De wandeling ging verder grotendeels buiten over het terrein en overal waren drinkfonteintjes om je dorst te lessen en je flesje te vullen. Het is en blijft natuurlijk woestijn en toen wij er waren was het zo’n 34 graden. Op het toilet bij de wasbak hing zelfs een automaatje, net als een zeepautomaatje, maar dan met zonnebrandcrème factor 30. Er was overal aan gedacht.
Je kon leren over dinosaurussen en zoeken naar fossielen. Er lagen brokken steen die je open kon hakken en een man was zo fanatiek bezig, dat ik hem vroeg op wiens hoofd hij in gedachten aan het beuken was. Hij keek me wazig aan en zei dat hij dat leuk vond om te doen, maar volgens mij maakten zijn handen ook wurgbewegingen.
Er waren allerlei dieren te zien, woestijndieren natuurlijk, zoals de bob cats, die me heel erg aan ons spulletje thuis deden denken.
Een porcupine, een soort egel met enorme stekels die achteruit wijzen. Dus een vijand die denkt slim te zijn en ze vanachter benadert, komt van een koude kermis thuis. We hebben eens een jonge grizzly in Yellowstone zien manken met stekels door zijn poot heen, die hij er iedere keer uit zat te trekken met zijn tanden.
Er was een enorme volière met het formaat van een gigantisch huis, met allerlei soorten vogels. Net bij de ingang zat een koppel eendjes en het mannetje vloog op me af en beet in mijn schoen en in mijn been. Na een paar keer goed knijpen liep hij weg met een ruggetje alsof hij wilde zeggen: ‘Zo, en als ze nog een keer ademhaalt, krijgt ze nog meer!’
Er waren sierduiven, kwartels, veel kleurrijke vogels waarvan ik de naam niet weet maar die we al heel vaak in het wild hebben gezien. Zo was er nog een volière, maar dan alleen met kolibries. Die zijn zo schattig om te zien en waar ze op een plek in de lucht blijven ‘hangen’ hoor je een zware brom. Alsof er een groot insect vliegt. Er hing een zakje met pluizig spul waar ze een nestje mee konden bouwen en eentje was er mee bezig.
Prachtige diertjes waar je uren naar kon kijken.

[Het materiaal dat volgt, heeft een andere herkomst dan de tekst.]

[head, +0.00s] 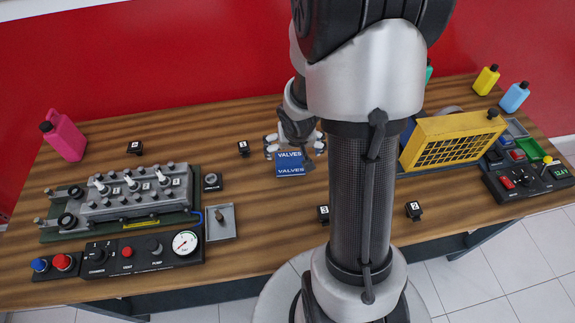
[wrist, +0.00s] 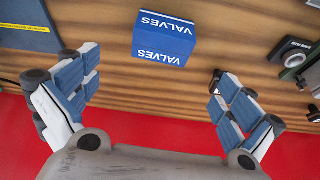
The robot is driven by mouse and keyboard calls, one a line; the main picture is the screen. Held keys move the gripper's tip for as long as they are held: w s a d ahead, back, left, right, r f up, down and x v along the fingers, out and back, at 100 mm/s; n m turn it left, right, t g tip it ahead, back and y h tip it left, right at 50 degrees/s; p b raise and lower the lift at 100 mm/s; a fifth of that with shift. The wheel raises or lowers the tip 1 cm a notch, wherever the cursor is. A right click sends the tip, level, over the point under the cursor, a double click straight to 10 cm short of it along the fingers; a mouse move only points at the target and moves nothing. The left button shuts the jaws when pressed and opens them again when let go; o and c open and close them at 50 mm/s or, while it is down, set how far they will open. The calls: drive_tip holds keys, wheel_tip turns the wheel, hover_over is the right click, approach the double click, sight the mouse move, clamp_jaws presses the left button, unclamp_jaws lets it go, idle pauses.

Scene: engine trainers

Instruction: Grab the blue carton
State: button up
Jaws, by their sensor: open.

Het museum ging om 17:00 dicht, wij waren er om 12:30. We hebben vrijwel non-stop rondgelopen in die bloedhitte, maar het was elke stap waard. We kwamen met onze tong op de schoenen bij de uitgang, helaas was de meneer met het golfkarretje er deze keer niet.
Onze volgende reisdoel was Tombstone, daar zijn we al vaker geweest. Een supercommercieel mijnstadje, vooral bekend om de ‘gunfight’ met Whyatt Earp bij de O.K. Corall. En het is er leuk, we komen er graag. Ook nu hadden we een plek op de camping tegen het stadje aan. Alles was al verlaten omdat we wat laat waren, maar dat verhoogde de sfeer juist. In een van de etalages zag ik een t-shirt met een tekst waar ik me goed in kon vinden, al zou dat in superbetuttelend Nederland niet kunnen.
Na een uurtje te hebben rondgewandeld was het tijd voor een pintje in de ‘Four Deuces Saloon’. Niet zo toeristisch met redelijk normale prijzen. Het werd mijn eerste biertje sinds 4 weken. Ik hou wel van een tapbiertje, maar verder drink ik het dus absoluut niet. De glazen waren groot en dat merkte je. Niet dat ik er zelfs maar aangeschoten van raakte, maar de hoeveelheid! Dat ben je dus totaal niet meer gewend en na een paar glazen heb je het gevoel dat je maag op je schoenen hangt. Tel daarbij dat Budweiser niet echt je van het is als je Belgisch bier gewend bent.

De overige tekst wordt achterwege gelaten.